◆ **DIRECTION**
Leave out the pictures and repeat the data exactly.

◆ **GIVEN MATERIAL**
-.-.-

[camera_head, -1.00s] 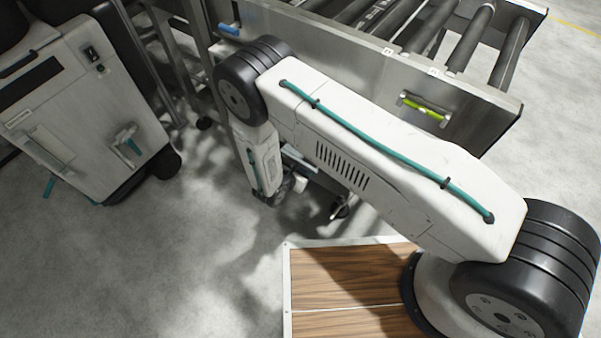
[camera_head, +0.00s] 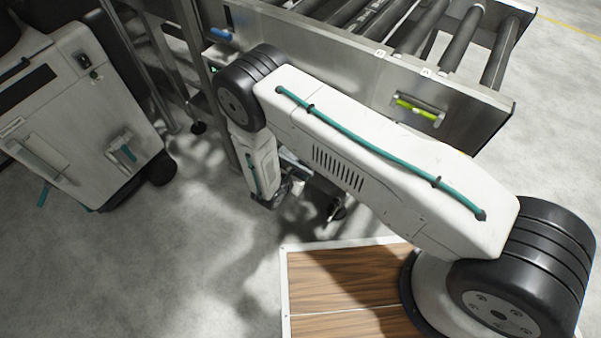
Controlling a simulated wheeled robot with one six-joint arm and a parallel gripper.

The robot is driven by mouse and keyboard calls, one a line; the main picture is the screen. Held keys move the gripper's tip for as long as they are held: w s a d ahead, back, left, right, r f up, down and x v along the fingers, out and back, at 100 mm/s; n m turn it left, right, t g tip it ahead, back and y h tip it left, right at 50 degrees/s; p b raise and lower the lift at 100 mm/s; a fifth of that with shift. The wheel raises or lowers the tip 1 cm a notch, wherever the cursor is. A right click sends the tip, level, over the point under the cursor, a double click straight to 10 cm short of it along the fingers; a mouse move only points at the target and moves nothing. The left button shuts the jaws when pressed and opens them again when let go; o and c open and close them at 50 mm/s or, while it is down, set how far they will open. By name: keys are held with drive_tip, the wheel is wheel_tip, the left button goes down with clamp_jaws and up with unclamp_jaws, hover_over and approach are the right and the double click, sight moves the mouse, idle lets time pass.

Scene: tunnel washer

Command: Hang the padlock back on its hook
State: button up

-.-.-

◆ **RESULT OF THE TASK**
[camera_head, -1.00s] 
[camera_head, +0.00s] 
Controlling a simulated wheeled robot with one six-joint arm and a parallel gripper.

The robot is driven by mouse and keyboard calls, one a line; the main picture is the screen. Held keys move the gripper's tip for as long as they are held: w s a d ahead, back, left, right, r f up, down and x v along the fingers, out and back, at 100 mm/s; n m turn it left, right, t g tip it ahead, back and y h tip it left, right at 50 degrees/s; p b raise and lower the lift at 100 mm/s; a fifth of that with shift. The wheel raises or lowers the tip 1 cm a notch, wherever the cursor is. A right click sends the tip, level, over the point under the cursor, a double click straight to 10 cm short of it along the fingers; a mouse move only points at the target and moves nothing. The left button shuts the jaws when pressed and opens them again when let go; o and c open and close them at 50 mm/s or, while it is down, set how far they will open. By name: keys are held with drive_tip, the wheel is wheel_tip, the left button goes down with clamp_jaws and up with unclamp_jaws, hover_over and approach are the right and the double click, sight moves the mouse, idle lets time pass.

Scene: tunnel washer

Command: Hang the padlock back on its hook
State: button up

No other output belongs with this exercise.